Results and discussion
Synthesis of two carboxy-terminal Phe-modified dendrimers
Two types of carboxy-terminal Phe-modified dendrimers were synthesized in accordance with Fig. 1. PAMAM-Suc-Phe was synthesized by reacting the amino-terminal PAMAM dendrimer of G4 with succinic anhydride and the subsequent phenylalanine benzyl ester (Phe-OBzl) prior to the deprotection of the OBzl group, in accordance with our previous report.27 In contrast, PAMAM-Phe-Suc was synthesized by reacting the amino-terminal PAMAM dendrimer with N-(tert-butoxycarbonyl)phenylalanine (Boc-Phe) and subsequent succinic anhydride after the deprotection of the Boc group.
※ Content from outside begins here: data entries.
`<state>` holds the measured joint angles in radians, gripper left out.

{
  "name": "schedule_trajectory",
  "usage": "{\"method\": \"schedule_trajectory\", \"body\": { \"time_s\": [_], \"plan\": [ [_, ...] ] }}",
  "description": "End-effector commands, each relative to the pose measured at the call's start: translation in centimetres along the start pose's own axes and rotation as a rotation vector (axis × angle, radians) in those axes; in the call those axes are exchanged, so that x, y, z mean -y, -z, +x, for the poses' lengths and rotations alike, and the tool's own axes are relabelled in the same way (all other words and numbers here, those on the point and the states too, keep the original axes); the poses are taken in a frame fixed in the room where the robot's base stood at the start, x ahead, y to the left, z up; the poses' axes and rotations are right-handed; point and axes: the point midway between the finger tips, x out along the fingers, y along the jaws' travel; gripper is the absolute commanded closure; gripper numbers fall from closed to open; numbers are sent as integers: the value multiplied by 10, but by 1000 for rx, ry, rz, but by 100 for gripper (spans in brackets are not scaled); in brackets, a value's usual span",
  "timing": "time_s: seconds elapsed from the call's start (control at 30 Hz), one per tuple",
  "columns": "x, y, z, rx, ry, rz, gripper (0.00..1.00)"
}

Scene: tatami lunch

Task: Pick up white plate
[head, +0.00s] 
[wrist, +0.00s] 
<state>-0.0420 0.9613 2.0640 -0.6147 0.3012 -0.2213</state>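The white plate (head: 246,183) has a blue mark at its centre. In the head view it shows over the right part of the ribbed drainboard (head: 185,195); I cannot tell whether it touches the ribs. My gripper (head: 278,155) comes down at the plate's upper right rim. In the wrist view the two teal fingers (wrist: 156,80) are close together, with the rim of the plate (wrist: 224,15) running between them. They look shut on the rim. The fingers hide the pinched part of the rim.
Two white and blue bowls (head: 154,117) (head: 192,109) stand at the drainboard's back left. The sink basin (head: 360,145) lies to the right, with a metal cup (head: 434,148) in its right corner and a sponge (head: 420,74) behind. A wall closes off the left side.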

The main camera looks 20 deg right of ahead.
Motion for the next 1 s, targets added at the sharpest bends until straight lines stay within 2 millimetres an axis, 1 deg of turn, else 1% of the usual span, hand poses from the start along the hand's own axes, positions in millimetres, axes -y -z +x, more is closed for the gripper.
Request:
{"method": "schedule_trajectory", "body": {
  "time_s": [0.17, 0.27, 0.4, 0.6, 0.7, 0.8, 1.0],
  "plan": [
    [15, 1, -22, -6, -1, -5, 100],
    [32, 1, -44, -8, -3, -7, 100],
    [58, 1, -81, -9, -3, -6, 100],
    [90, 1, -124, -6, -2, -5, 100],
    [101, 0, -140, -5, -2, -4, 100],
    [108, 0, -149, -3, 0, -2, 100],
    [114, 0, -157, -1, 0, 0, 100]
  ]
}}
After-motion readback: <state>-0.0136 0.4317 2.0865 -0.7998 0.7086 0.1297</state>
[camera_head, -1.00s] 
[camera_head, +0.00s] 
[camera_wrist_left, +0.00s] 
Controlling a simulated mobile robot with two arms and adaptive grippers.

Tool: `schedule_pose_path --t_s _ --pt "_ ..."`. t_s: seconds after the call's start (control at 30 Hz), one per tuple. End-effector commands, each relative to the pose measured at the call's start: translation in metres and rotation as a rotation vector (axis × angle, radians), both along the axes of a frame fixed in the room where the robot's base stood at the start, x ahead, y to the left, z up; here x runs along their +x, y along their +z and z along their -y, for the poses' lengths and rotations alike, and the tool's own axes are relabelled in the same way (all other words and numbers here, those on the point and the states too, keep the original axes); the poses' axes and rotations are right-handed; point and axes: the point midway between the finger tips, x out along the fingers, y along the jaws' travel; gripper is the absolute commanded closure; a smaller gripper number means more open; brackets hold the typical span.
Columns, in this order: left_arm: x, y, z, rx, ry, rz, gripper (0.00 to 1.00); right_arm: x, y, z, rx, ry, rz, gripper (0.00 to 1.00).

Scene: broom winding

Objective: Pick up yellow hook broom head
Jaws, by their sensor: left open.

The bound numbers of succinic anhydride and Phe residues to the dendrimer were estimated from the proton nuclear magnetic resonance (1H NMR) spectra (Fig. S1†) and are listed in Table 1. The bound number of Phe residues to 64 amino termini was estimated as 56 and 49 from 1H NMR spectra of PAMAM-(Boc-Phe) and PAMAM-Phe-Suc, respectively. It is known that insoluble parts, such as hydrophobic units of micelles in D2O, were not detected in NMR spectra.28 It is possible that the low signal of the Phe residues in PAMAM-Phe-Suc came from the low solvation of the Phe residues in D2O. Because the digestion of Phe residues is negligible in the reaction with succinic anhydride, the bound number of Phe in PAMAM-Phe-Suc was estimated from the 1H NMR spectrum of PAMAM-(Boc-Phe).
List of dendrimers synthesized in the present study.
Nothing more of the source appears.